Research studies have proved that there is still the issue of sexism in the process of raising financial resources.
“Business women need to prove themselves much more under questioning. Studies show that investors are much more demanding when interviewing a woman.
“When we were in Australia we heard something very interesting that sums up the prevailing mentality.
“An entrepreneur shared a frank conversation with us with an investor, and he said the following: ‘When we evaluate a man, we always evaluate what type of entrepreneur he is, what his style is, what his characteristics are.
When an investor evaluates a female, however, he asks himself: can she really be an entrepreneur?“In Brazil, China, the United States, Cuba, Portugal, Russia, Kenya, or India … the challenges for the female entrepreneurship are the same.
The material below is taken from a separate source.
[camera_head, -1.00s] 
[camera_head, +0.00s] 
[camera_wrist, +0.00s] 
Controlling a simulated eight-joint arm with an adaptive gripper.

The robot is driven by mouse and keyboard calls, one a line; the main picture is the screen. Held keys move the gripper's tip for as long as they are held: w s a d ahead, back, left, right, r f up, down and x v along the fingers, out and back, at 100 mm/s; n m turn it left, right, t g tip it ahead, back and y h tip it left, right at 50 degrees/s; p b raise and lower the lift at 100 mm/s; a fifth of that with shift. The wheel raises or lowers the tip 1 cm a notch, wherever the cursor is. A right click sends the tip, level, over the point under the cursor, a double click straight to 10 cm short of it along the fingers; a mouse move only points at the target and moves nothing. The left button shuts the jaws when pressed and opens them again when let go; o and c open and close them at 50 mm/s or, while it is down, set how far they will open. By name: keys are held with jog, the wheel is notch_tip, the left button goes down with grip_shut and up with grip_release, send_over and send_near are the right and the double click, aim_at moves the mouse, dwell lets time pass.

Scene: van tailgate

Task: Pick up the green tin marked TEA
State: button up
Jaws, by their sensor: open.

What changes is the intensity and resources available to overcome them. Some women achieve fantastic results, and that is what needs to be said: this is how we transform the entrepreneurial environment around us.
V: “Why are more women turning to entrepreneurship?”
T: “If we do not change the arguments, we will not change the narratives – women do not go into business just out of necessity.
“We are all sensitive to opportunities, and this is the origin of many enterprises led by women.
“Women are no less ambitious, or risk averse, as has been said in the past. The reality is that they define success on their own terms!
V: “Regardless of these difficulties, there are successful business women who have followed the entrepreneurial path.
“This is the message that The Girls On The Road wants to deliver: the difficulties for women are real and visible, but they can be overcome.
“The situation seems absurd and unrealistic, but unfortunately the facts still exist and we cannot ignore them. We are committed to female entrepreneurship.
When we give voice to incredible women like Taciana Mello, we reflect, and are surprised by the feminine strength. We have no choice but to take action and recognize how women can dominate entrepreneurship.